(Rows with robot tool calls)
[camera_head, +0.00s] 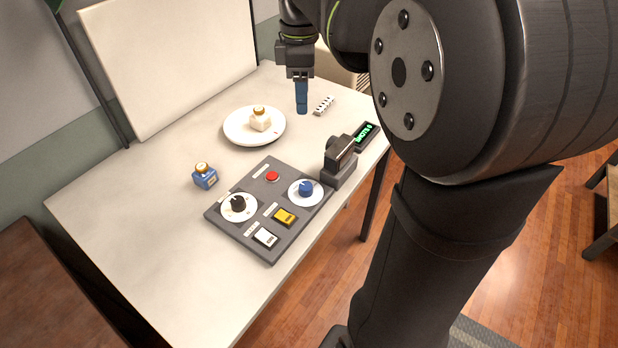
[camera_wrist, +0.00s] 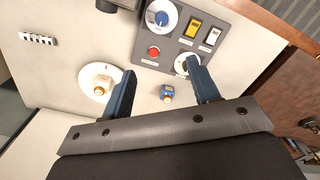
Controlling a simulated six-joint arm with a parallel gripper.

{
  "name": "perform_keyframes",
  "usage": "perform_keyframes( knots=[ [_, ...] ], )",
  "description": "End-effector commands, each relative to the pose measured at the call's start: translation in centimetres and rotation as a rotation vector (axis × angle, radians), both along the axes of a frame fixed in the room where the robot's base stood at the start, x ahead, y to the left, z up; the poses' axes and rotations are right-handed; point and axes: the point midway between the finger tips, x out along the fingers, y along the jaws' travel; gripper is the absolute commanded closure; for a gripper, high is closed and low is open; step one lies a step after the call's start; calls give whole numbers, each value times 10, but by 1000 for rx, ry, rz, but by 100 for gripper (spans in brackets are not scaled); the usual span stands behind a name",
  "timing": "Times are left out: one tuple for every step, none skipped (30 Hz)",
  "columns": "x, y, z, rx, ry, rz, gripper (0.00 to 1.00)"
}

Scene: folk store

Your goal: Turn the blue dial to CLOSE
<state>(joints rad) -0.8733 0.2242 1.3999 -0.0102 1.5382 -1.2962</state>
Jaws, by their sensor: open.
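The blue dial (camera_head: 306,188) sits on a white round plate at the right end of the grey control panel (camera_head: 228,214). In the wrist view the blue dial (camera_wrist: 162,18) is at the top middle, and the lettering around it is too small to read. My gripper (camera_head: 301,108) is above the far part of the table, well apart from the panel. In the wrist view my gripper (camera_wrist: 162,95) has its two blue fingers spread wide with nothing between them held.
The panel also carries a black dial (camera_head: 238,204), a red button (camera_head: 272,176), a yellow switch (camera_head: 284,217) and a white switch (camera_head: 265,237). A dark device (camera_head: 340,161) stands beside the blue dial.

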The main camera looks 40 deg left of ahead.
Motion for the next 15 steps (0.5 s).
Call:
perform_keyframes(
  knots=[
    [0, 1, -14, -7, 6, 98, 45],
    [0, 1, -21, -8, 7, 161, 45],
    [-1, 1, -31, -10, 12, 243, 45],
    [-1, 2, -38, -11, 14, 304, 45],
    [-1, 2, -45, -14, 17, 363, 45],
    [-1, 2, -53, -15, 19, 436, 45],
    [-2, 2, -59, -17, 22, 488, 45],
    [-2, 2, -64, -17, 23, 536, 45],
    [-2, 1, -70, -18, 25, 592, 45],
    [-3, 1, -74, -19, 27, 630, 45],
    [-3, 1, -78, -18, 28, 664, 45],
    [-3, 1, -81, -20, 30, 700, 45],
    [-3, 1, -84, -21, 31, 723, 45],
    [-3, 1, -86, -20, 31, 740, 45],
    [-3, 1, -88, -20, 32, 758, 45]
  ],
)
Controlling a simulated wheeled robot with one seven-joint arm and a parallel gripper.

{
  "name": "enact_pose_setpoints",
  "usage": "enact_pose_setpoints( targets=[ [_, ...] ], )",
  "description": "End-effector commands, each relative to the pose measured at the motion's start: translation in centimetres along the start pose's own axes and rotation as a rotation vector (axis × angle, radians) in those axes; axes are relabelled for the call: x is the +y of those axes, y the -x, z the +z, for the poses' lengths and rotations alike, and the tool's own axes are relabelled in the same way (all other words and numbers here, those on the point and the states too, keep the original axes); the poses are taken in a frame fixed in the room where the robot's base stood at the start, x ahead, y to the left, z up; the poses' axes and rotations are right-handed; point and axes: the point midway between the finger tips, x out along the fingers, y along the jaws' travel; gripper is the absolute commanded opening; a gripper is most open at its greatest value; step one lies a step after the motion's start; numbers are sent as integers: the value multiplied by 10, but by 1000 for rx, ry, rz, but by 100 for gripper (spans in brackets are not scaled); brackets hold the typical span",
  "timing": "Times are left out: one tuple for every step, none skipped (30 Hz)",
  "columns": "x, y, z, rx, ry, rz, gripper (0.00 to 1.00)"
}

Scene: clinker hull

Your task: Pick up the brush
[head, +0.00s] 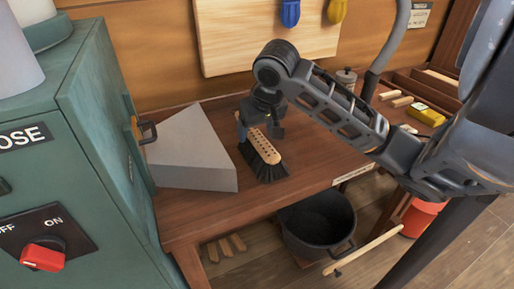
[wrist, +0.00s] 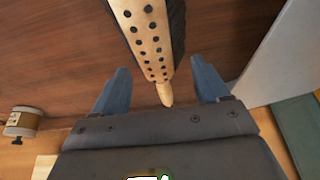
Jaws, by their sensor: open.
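The brush (head: 262,152) lies on the wooden bench in the head view, with a pale, dotted wooden back and dark bristles along its sides. My gripper (head: 258,122) is over its far end, jaws pointing down. In the wrist view the brush (wrist: 150,40) runs from the top edge down to a narrow pale tip. That tip lies between the two blue fingers of my gripper (wrist: 162,85), with a gap on each side. The gripper is open and holds nothing. The exact height of the fingers over the brush is hard to tell.
A grey wedge-shaped block (head: 192,150) stands just left of the brush. A green cabinet (head: 90,110) is at the left. A small lidded canister (head: 346,80) and a yellow object (head: 426,115) are at the back right. A black pot (head: 320,222) sits below the bench edge.

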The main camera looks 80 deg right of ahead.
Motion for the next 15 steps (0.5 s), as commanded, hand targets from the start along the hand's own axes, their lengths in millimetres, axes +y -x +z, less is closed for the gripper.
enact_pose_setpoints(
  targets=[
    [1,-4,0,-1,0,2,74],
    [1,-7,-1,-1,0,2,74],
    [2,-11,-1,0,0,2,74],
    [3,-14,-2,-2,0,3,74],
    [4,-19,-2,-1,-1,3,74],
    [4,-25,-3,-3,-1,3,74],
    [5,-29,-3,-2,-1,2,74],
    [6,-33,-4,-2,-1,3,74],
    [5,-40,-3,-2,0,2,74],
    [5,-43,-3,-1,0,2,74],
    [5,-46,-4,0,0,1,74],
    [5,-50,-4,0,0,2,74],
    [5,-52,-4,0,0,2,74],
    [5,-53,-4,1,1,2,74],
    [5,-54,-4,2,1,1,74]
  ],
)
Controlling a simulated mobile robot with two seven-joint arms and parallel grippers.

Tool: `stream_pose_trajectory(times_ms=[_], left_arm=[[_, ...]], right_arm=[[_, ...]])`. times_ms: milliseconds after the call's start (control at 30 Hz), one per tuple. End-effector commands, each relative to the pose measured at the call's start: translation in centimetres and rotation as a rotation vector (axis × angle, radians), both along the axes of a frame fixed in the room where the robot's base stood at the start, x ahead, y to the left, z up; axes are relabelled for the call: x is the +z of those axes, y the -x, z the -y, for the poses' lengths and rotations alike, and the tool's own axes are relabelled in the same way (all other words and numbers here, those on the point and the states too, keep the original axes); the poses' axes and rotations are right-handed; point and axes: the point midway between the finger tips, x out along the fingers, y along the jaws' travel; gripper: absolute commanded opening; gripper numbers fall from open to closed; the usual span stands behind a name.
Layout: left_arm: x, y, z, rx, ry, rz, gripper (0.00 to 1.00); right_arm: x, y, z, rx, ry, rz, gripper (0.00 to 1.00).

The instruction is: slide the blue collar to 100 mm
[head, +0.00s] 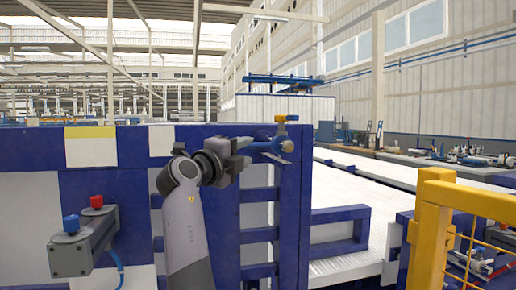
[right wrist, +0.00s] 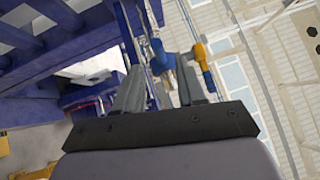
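A blue collar (head: 274,146) sits at the upper right of the blue frame in the head view, below a small orange-yellow knob (head: 280,119). My right gripper (head: 254,149) reaches toward it from the left. In the right wrist view the two grey fingers stand apart, and the blue collar (right wrist: 160,58) shows near and between their tips. I cannot tell whether they touch it. The orange-yellow part (right wrist: 203,68) is beside the right finger. No scale marks are readable. My left gripper is not in view.
The blue frame (head: 290,205) with pale panels stands close in front. A grey box (head: 72,256) with a blue knob and a red knob projects at the left. A yellow guard rail (head: 432,225) is at the right. A white slatted surface (head: 365,205) runs behind.

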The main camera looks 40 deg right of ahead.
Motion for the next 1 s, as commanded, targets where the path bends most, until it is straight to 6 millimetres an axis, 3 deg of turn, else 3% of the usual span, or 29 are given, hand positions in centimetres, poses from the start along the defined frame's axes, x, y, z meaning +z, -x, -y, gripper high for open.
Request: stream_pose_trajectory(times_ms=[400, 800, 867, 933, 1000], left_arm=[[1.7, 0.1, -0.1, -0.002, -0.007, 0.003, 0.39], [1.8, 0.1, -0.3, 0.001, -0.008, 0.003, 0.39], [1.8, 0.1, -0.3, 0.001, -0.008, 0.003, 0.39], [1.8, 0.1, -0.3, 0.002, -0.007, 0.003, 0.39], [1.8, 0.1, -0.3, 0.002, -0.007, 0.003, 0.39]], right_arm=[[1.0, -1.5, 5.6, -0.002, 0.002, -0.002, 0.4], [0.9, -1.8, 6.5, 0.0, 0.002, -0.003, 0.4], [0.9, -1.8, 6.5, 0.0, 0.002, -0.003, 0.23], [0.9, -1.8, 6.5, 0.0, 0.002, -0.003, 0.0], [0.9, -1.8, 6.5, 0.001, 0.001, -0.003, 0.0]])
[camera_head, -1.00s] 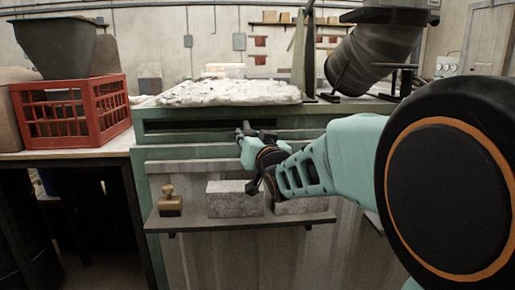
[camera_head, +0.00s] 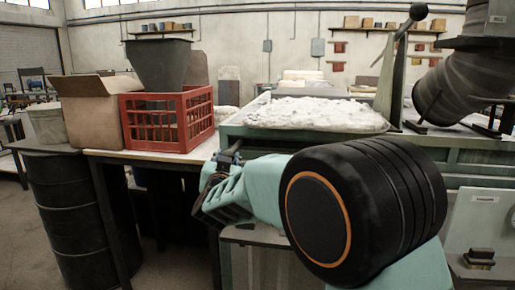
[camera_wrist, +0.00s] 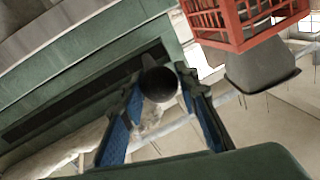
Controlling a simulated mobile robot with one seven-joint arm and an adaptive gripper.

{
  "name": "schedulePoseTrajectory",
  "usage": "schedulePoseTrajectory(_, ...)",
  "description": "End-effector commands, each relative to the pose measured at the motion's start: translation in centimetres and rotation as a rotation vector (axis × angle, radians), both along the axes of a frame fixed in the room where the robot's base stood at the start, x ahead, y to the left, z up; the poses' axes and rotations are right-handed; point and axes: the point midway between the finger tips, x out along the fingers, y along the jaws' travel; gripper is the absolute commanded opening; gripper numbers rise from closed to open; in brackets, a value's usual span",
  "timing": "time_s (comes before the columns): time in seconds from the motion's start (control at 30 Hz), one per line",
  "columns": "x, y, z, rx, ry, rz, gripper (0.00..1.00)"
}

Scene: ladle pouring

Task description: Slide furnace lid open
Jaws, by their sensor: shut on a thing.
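The green furnace (camera_head: 425,142) stands right of centre in the head view, with a white, crusty top (camera_head: 315,113). My gripper (camera_head: 229,157) is at the furnace's left end, below its top edge. In the wrist view, the two blue-padded fingers of my gripper (camera_wrist: 160,86) are shut on the dark, round-ended furnace lid handle (camera_wrist: 160,84). A long dark slot (camera_wrist: 62,103) runs along the green furnace wall beside it. My own arm hides much of the furnace front in the head view. How far the lid stands open cannot be told.
A red crate (camera_head: 200,122) stands on a table left of the furnace, close to my gripper, with a dark bucket (camera_head: 160,62) above it. A cardboard box (camera_head: 93,118) and black barrel (camera_head: 70,205) are farther left. Open floor shows at the lower left.

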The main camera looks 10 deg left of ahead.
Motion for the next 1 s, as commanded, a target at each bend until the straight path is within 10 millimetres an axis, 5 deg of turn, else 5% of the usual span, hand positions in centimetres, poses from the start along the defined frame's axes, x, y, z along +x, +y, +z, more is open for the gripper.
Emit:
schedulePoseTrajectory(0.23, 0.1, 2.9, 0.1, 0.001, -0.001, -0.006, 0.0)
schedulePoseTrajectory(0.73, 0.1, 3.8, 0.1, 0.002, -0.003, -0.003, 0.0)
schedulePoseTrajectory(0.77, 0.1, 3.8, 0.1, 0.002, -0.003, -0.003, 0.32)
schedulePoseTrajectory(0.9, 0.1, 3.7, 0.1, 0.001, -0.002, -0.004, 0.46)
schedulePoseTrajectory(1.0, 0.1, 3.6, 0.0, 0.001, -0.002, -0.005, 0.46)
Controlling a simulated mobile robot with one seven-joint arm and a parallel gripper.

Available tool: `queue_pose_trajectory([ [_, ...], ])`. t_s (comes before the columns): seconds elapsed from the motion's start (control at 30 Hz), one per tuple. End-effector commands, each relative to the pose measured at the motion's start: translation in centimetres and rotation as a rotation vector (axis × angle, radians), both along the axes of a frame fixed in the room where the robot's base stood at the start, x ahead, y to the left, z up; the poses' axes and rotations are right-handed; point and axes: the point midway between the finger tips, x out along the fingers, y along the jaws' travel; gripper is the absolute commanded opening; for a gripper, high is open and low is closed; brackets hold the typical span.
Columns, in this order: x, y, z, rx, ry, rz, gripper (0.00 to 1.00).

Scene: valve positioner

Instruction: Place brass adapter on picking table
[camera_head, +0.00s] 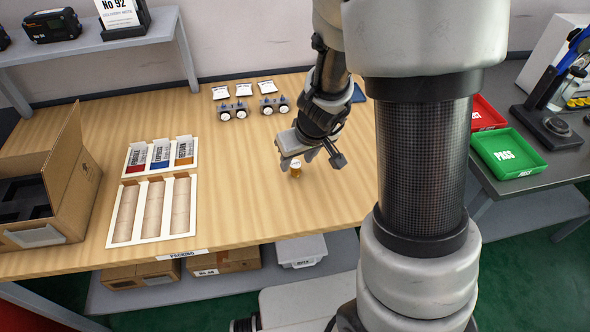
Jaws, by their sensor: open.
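A small brass-coloured piece with a pale top, which looks like the brass adapter (295,172), is upright on the wooden table (250,205). The table's front label seems to read PACKING, and no table marked as a picking table shows. My gripper (308,154) is open, pointing down just above and around the top of the brass piece. The gripper partly covers the piece, and I cannot tell whether its fingers touch it.
A cardboard box (78,180) and white-framed trays (153,208) stand on the left. A green PASS tray (508,154) and a red tray (486,114) lie on the right bench. The table's front middle is clear.

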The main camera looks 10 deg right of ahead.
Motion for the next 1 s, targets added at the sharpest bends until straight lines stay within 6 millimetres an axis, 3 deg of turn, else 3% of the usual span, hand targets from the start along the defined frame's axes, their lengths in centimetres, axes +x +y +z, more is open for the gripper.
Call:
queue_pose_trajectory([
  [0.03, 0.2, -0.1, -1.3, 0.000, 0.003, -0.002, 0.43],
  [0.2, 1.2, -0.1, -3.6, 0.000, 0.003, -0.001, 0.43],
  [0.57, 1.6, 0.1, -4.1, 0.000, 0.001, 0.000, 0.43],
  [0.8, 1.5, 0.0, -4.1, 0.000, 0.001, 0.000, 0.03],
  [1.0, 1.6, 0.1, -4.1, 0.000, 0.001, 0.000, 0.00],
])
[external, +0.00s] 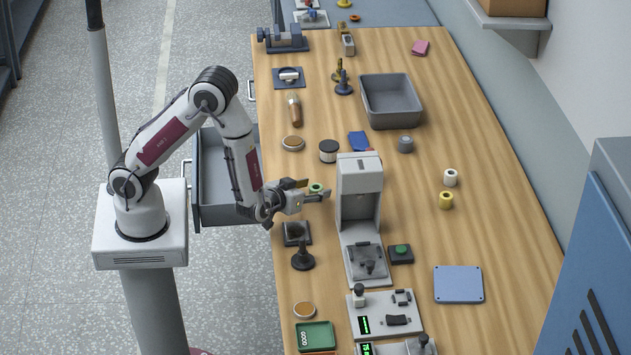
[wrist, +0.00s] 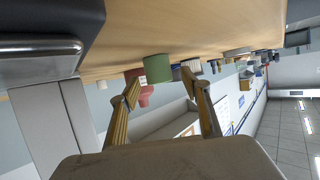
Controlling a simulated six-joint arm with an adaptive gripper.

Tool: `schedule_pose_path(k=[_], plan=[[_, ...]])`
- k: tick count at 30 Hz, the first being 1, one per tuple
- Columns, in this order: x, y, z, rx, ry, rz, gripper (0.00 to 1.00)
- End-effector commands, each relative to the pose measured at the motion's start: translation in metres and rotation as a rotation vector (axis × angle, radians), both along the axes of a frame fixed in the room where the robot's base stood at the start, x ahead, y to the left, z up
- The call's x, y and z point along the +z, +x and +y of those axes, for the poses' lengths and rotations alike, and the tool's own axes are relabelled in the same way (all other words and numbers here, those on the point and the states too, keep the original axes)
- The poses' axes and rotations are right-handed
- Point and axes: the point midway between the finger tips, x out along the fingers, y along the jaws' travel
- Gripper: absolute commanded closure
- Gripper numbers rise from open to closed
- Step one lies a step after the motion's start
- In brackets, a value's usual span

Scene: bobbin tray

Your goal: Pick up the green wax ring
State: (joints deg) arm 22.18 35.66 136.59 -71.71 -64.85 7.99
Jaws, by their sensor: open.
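The green wax ring (external: 316,187) stands on the wooden table near its left side, in front of my arm and left of the grey machine. My gripper (external: 315,190) is open, low over the table and roughly level, with its fingers pointing to the ring. In the wrist view the green ring (wrist: 158,68) shows between and just past the two yellowish fingertips (wrist: 160,83). No contact shows. The fingers partly hide the ring in the external view.
A grey upright machine (external: 360,186) stands just right of the ring. A black and white jar (external: 328,151) is behind it. White (external: 450,177) and yellow (external: 446,200) spools and a grey one (external: 405,144) stand further right. An open drawer (external: 222,212) sticks out below my arm.

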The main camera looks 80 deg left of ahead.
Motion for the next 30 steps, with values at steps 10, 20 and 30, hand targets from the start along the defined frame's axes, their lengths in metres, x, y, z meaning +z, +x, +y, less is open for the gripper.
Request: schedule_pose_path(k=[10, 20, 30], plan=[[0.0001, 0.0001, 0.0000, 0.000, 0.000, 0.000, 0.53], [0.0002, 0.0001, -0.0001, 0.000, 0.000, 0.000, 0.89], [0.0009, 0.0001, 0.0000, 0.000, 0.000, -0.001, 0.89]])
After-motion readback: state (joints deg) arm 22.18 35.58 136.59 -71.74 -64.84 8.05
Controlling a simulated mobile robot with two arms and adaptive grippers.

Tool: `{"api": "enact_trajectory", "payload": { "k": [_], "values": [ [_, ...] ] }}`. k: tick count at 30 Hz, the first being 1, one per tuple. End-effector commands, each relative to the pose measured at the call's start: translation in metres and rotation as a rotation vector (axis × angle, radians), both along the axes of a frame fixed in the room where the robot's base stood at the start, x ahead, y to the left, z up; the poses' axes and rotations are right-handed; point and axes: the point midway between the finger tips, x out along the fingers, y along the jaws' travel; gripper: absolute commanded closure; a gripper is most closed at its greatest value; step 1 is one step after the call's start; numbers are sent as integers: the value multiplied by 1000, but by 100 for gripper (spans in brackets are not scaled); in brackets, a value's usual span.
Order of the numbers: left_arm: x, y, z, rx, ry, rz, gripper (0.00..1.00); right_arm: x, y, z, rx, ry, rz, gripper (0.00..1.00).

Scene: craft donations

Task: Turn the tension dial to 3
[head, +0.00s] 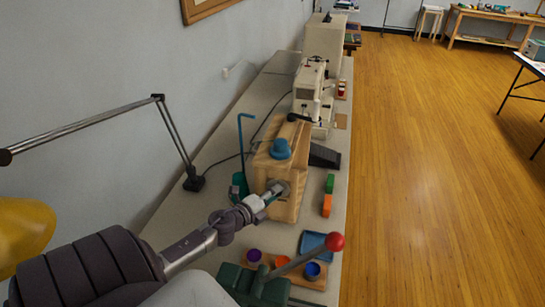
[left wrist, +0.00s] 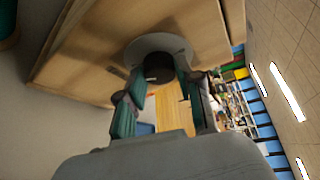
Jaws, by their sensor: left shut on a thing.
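The tension dial (head: 284,187) is on the near face of a wooden box (head: 287,208) on the long bench. In the left wrist view, it is a dark round knob (left wrist: 160,67) on a grey disc (left wrist: 148,44) fixed to the wood. My left gripper (head: 273,190) reaches the dial from the left. In the left wrist view, its green-grey fingers (left wrist: 164,82) stand on either side of the knob, closed on it. The dial's numbers and pointer cannot be read. My right gripper is not in view.
A blue knob (head: 281,149) tops the box. Behind it are a black pedal (head: 324,155) and a sewing machine (head: 310,92). A red-ball lever (head: 336,241) and small paint cups stand in front. A lamp arm (head: 90,125) spans the left.

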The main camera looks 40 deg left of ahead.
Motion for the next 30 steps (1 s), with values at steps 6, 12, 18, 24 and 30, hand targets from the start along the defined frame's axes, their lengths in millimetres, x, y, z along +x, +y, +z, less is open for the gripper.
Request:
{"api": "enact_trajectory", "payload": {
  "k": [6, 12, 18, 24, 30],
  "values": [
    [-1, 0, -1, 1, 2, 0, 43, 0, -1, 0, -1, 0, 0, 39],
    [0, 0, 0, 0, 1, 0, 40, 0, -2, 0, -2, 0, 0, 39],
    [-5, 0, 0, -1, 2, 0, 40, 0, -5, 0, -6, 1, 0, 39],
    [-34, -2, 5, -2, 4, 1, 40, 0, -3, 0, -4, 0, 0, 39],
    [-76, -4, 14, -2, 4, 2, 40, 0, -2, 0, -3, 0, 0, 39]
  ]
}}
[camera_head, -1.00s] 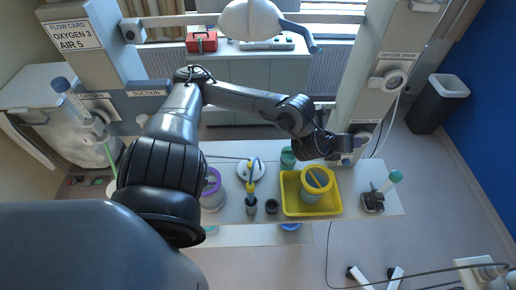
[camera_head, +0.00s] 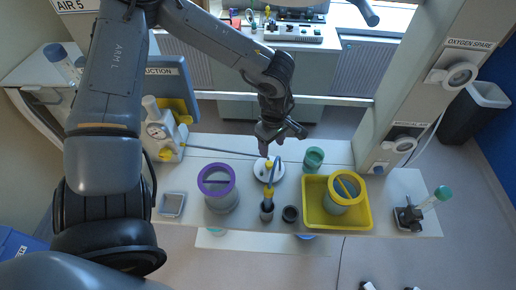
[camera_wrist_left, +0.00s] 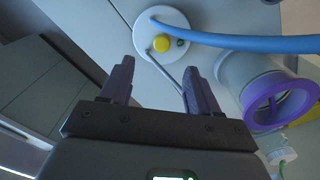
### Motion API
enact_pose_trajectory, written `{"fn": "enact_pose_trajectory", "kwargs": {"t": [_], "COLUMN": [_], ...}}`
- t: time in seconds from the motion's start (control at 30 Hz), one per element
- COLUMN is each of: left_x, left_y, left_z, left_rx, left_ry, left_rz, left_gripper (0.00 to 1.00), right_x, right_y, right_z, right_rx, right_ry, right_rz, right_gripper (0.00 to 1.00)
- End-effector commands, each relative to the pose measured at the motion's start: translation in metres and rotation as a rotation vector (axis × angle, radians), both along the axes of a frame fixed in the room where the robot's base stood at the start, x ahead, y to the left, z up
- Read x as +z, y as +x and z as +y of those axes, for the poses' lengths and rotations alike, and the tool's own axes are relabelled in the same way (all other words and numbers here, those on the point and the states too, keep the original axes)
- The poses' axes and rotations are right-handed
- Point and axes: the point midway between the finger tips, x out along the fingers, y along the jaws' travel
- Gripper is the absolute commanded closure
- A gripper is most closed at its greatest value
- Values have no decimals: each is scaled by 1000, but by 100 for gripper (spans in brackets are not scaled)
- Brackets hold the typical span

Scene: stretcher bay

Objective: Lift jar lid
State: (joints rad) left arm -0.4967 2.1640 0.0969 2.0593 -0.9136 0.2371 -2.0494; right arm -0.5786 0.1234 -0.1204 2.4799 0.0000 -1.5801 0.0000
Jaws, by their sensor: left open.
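A round white disc with a yellow knob (camera_head: 261,176), which looks like a lid, lies on the table; it also shows in the left wrist view (camera_wrist_left: 175,20). A blue tube crosses close to its knob. A jar with a purple rim (camera_head: 222,203) stands to its left and also shows in the wrist view (camera_wrist_left: 248,75). A yellow-rimmed jar (camera_head: 341,207) stands in the yellow tray (camera_head: 309,210). My left gripper (camera_head: 281,141) is open and empty, just behind the disc; in the wrist view the disc lies beyond its fingertips (camera_wrist_left: 158,70). My right gripper is out of view.
A green cup (camera_head: 313,160) stands right of the disc. A dark holder with a yellow-topped tool (camera_head: 267,211) and a small dark cup (camera_head: 290,214) stand in front. A white gauge unit (camera_head: 163,135) is at the left, and a small stand (camera_head: 408,218) at the right.

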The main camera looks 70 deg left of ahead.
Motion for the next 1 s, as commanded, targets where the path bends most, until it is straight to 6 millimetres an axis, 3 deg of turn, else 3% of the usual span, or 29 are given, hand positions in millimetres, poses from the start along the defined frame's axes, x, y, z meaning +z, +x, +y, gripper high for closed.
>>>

• [REQUIRED WORK]: Output nothing except the lines from the line with "- Gripper is the absolute commanded closure" through the line with "Objective: Lift jar lid", copied exactly, end lines included.

• [IN RESPONSE]:
- Gripper is the absolute commanded closure
- A gripper is most closed at its greatest value
- Values have no decimals: each is scaled by 1000, but by 100 for gripper (spans in brackets are not scaled)
- Brackets hold the typical span

Scene: stretcher bay

Objective: Lift jar lid

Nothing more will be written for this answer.